• Written problem: Output every line of the material exactly, omitting images.

• Information provided:
####

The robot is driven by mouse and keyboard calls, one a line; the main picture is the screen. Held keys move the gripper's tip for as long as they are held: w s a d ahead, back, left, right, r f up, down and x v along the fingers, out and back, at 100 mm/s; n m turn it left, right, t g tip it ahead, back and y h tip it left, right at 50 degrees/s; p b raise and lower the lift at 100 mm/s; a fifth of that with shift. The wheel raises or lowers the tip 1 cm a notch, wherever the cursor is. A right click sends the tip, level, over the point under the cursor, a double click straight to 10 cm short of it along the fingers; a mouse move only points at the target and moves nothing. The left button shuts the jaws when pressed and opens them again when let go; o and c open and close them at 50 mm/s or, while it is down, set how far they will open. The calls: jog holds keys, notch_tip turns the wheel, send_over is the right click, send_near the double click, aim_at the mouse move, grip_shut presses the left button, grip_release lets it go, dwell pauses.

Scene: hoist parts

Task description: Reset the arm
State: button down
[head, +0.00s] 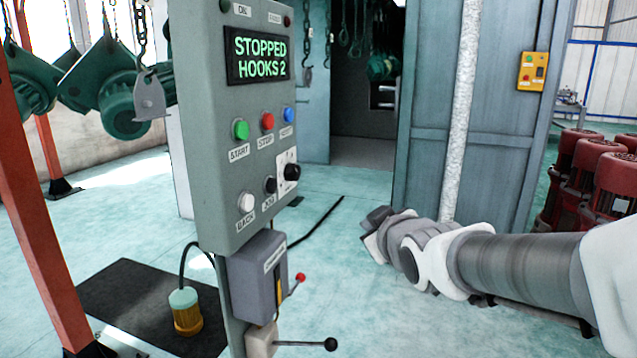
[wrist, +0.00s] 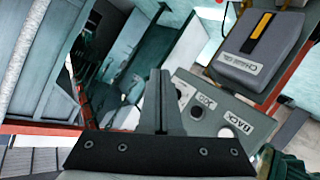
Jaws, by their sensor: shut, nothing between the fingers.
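My arm reaches in from the right in the head view, with my gripper (head: 374,222) right of the grey control panel (head: 218,130) and apart from it in the picture. In the wrist view my gripper (wrist: 161,75) has its two fingers together, shut and empty. The panel screen (head: 258,57) reads "STOPPED HOOKS 2". Below it are a green START button (head: 240,130), a red STOP button (head: 267,121), a blue button (head: 288,115), a white BACK button (head: 246,202) and a black knob (head: 291,172). The wrist view shows the panel tilted behind the fingers, with the BACK button (wrist: 225,133).
A grey box (head: 258,275) and a black-knobbed lever (head: 330,344) sit under the panel. Green hoists (head: 125,92) hang at left by a red post (head: 30,170). Red motors (head: 610,180) stand at right. A blue-grey door (head: 430,170) is behind my arm. Open floor lies between.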

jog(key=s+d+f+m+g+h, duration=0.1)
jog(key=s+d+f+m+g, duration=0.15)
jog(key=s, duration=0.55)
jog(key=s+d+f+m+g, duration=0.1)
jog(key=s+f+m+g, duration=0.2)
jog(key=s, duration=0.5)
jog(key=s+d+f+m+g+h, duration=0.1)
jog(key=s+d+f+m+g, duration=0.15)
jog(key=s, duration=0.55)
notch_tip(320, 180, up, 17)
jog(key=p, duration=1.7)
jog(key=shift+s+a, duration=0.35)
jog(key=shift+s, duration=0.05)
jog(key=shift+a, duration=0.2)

####

• Exercise answer:
The robot is driven by mouse and keyboard calls, one a line; the main picture is the screen. Held keys move the gripper's tip for as long as they are held: w s a d ahead, back, left, right, r f up, down and x v along the fingers, out and back, at 100 mm/s; n m turn it left, right, t g tip it ahead, back and y h tip it left, right at 50 degrees/s; p b raise and lower the lift at 100 mm/s; a fifth of that with shift. The wheel raises or lowers the tip 1 cm a notch, wherever the cursor is. A right click sends the tip, level, over the point under the cursor, a double click straight to 10 cm short of it along the fingers; a mouse move only points at the target and moves nothing. The left button shuts the jaws when pressed and opens them again when let go; o and c open and close them at 50 mm/s or, while it is down, set how far they will open. The calls: jog holds keys, notch_tip turns the wheel, send_over is the right click, send_near the double click, aim_at the mouse move, grip_shut presses the left button, grip_release lets it go, dwell pauses.

Scene: hoist parts

Task description: Reset the arm
State: button down
[head, +0.00s] 
[wrist, +0.00s] 
Jaws, by their sensor: shut, nothing between the fingers.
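My arm reaches in from the right in the head view, with my gripper (head: 374,222) right of the grey control panel (head: 218,130) and apart from it in the picture. In the wrist view my gripper (wrist: 161,75) has its two fingers together, shut and empty. The panel screen (head: 258,57) reads "STOPPED HOOKS 2". Below it are a green START button (head: 240,130), a red STOP button (head: 267,121), a blue button (head: 288,115), a white BACK button (head: 246,202) and a black knob (head: 291,172). The wrist view shows the panel tilted behind the fingers, with the BACK button (wrist: 225,133).
A grey box (head: 258,275) and a black-knobbed lever (head: 330,344) sit under the panel. Green hoists (head: 125,92) hang at left by a red post (head: 30,170). Red motors (head: 610,180) stand at right. A blue-grey door (head: 430,170) is behind my arm. Open floor lies between.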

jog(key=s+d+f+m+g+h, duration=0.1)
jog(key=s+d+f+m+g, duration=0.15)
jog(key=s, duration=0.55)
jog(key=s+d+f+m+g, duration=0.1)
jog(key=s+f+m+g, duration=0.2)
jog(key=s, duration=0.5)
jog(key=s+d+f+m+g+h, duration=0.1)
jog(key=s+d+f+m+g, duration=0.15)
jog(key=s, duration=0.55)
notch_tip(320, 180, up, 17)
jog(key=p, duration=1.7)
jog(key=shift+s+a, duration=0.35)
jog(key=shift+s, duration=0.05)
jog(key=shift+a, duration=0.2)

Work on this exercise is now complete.